The shallows present a bounty for largemouths this time of year. Some largemouths may still be spawning along the inside weed edge in 4 to 8 feet of water, while others patrol the edge and make forays into even shallower water. Some bass may still be aggressively defending their beds from intruders.
In addition to the well-defined inside edge, openings in the weeds may signal hard-bottom areas within the weed beds where panfish will be spawning. Bass will position on the edge of these honey holes and wait for prey to venture close.
Depending on the size of the opening, it’s not uncommon to work your way around the edge and pick off a half dozen bucketmouths before moving on to the next hole.
“Finesse baits are a great choice when working the inside edge and open holes in the weeds,” tournament pro Sam Heckman said. “Things like flukes, Senkos, wacky worms, stick worms are perfect. The key is to use light line and fish them slowly. Make long casts to the edge from deeper water or position so you can cast parallel.
“You can fish the baits with just a little weight or clean. The idea with Slug-Gos and do nothing baits is to let them fall and watch your line. Add a subtle pop or twitch every once in a while.”
Also, topwater lures can be a hoot early in the morning. The bass will tell you if they like what you’re offering.
Once the panfish spawn begins to wane, the bass begin to relate even more to the wall created by the developing inside weed line. Bass will take up ambush stations on points and cups in the weeds or skirt the outside edge to flush prey out of the weeds.
Lily pads are magnets because they emerge early in the season and provide ideal overhead cover. Lily pads often hold lunker bass because big females vacate the shallows first, and emerging lily pads are the first cover they come to. It’s a perfect location for portly females to forge and recuperate and a place you don’t want to pass up on any lake.
As weed mats expand and thicken, bass will hole up in the nearly impenetrable jungles away from edges and suspend. Most commonly, this is a mid- to late-summer pattern. Bass look at these weed mats as the dinner table. It’s like your Labrador positioned at the kitchen table. It’s just a matter of time before something hits the floor and gets gobbled up. Besides food parachuting from above, the understory is home to an array of sunfish, crayfish, waterdogs, and insects.
“When bass are tucked into these weed mats is time to break out the heavy artillery,” Heckman advised. “You need a stout 8-foot rod and 50- to 65-pound test braid if you’re fishing heavy jigs and Texas-rigged tubes. Two options when fishing thick weeds are to rip a lure like a Rattle Trap through the weeds or to use a heavy ¾- to 1-ounce tungsten jig rigged with a critter bait to punch through the thick weeds. The heavy jig will break through the thick canopy, and then you yo-yo it a couple of times before hitting the next spot.”
An alternative is to fish on top of the weeds. Bass will position in holes in the weeds or right on top if there is enough water. Even in the densest weeds and grass, these bass can be tempted with topwater baits like frogs and rats. Before the weeds get too thick, you can twitch stickbaits and topwater baits in open pockets and watch bucketmouths explode on them.

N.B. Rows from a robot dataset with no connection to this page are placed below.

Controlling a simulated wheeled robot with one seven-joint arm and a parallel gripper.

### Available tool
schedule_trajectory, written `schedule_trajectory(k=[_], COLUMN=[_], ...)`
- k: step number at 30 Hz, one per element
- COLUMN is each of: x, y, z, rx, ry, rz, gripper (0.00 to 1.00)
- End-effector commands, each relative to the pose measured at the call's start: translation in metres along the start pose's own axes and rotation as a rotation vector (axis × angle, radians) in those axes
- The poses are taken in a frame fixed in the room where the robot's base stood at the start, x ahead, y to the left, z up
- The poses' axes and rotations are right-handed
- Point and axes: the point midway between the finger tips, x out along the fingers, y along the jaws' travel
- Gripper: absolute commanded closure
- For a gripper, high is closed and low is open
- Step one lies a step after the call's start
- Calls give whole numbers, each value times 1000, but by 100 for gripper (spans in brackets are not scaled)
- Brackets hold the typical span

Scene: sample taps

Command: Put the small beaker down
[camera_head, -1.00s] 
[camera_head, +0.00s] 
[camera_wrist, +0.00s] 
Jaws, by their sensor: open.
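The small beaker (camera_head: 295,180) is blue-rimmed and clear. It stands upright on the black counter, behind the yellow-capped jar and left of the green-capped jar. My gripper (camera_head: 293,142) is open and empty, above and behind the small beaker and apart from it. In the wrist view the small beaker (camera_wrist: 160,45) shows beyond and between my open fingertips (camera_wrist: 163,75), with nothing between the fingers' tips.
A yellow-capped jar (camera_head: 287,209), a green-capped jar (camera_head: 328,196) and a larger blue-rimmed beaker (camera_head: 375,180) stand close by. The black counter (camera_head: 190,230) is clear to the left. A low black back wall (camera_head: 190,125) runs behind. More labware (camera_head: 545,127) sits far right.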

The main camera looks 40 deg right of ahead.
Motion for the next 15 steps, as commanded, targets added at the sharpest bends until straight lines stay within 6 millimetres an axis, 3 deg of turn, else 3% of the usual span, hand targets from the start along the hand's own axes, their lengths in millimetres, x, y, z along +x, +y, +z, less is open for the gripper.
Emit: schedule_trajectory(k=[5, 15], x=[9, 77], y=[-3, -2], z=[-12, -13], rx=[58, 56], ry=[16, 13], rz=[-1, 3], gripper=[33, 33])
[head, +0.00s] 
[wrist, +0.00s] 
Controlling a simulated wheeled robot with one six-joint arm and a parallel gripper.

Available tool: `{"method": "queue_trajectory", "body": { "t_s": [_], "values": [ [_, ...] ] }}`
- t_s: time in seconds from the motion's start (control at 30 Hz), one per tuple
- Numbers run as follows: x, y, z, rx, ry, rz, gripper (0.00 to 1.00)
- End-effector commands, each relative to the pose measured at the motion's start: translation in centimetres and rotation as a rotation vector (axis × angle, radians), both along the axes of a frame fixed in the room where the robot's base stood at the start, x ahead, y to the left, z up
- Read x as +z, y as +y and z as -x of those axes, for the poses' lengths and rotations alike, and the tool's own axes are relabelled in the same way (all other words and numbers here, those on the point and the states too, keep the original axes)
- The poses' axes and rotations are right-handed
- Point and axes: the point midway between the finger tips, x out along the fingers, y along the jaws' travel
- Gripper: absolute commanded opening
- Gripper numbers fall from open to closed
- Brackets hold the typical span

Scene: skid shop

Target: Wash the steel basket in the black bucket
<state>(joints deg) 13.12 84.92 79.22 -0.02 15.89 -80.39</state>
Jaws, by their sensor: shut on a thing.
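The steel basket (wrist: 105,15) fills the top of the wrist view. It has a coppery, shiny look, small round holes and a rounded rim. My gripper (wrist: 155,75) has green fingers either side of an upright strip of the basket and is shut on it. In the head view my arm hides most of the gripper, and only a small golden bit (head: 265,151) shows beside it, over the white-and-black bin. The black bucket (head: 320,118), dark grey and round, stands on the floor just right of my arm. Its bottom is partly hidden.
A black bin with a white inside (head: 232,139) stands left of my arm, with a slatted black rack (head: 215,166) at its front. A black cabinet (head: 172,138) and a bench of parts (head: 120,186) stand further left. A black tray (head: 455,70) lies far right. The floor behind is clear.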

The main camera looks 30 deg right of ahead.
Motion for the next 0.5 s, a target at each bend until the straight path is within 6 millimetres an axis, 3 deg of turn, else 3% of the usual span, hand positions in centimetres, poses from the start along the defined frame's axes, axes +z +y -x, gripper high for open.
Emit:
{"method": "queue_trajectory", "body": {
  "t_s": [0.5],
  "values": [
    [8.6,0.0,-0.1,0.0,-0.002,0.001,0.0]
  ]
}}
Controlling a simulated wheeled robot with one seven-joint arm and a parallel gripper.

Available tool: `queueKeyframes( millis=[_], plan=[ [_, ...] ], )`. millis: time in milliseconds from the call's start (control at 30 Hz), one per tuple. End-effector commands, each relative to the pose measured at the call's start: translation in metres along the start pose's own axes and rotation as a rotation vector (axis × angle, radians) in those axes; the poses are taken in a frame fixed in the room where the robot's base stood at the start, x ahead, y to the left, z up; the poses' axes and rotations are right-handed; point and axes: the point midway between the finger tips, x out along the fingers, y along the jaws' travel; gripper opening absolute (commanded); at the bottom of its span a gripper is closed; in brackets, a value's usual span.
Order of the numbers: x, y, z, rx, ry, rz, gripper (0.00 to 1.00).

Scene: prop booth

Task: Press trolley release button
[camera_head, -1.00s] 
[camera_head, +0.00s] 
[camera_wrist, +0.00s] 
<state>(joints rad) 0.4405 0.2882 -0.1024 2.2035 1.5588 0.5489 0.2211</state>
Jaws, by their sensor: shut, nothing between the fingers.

Bass eventually gravitate toward the outside edge of the weeds adjacent to deep water. “They’ll cruise along the outside edge, hunting along the curves, points, and indentations in the weeds to flush out prey,” Heckman said. “It’s usually best early before the bass retreat to thick cover or go deeper and search out humps and mid-lake structure.”
A plethora of lure choices will work when targeting the outside edge, including jigs, drop-shotting, Texas-rigged soft baits, crankbaits, and rattle baits.
“Two of my favorites for working the deeper outside edges are spinnerbaits and square-billed crankbaits,” Heckman said. “They are reaction baits and target the active fish. They work best early and late in the day. Bright sun makes the fish tuck back in the weeds.”
Bass will show a definite preference for certain types of weeds depending on the body of water. Lakes and reservoirs can combine coontail, pondweed, lily pads, hydrilla, cabbage, milfoil, or a host of others. Determining which type of grass or weeds the bass prefer is a big step towards finding the right location and defining a pattern. Whether the bass are utilizing vertical or horizontal weeds will determine the best presentation.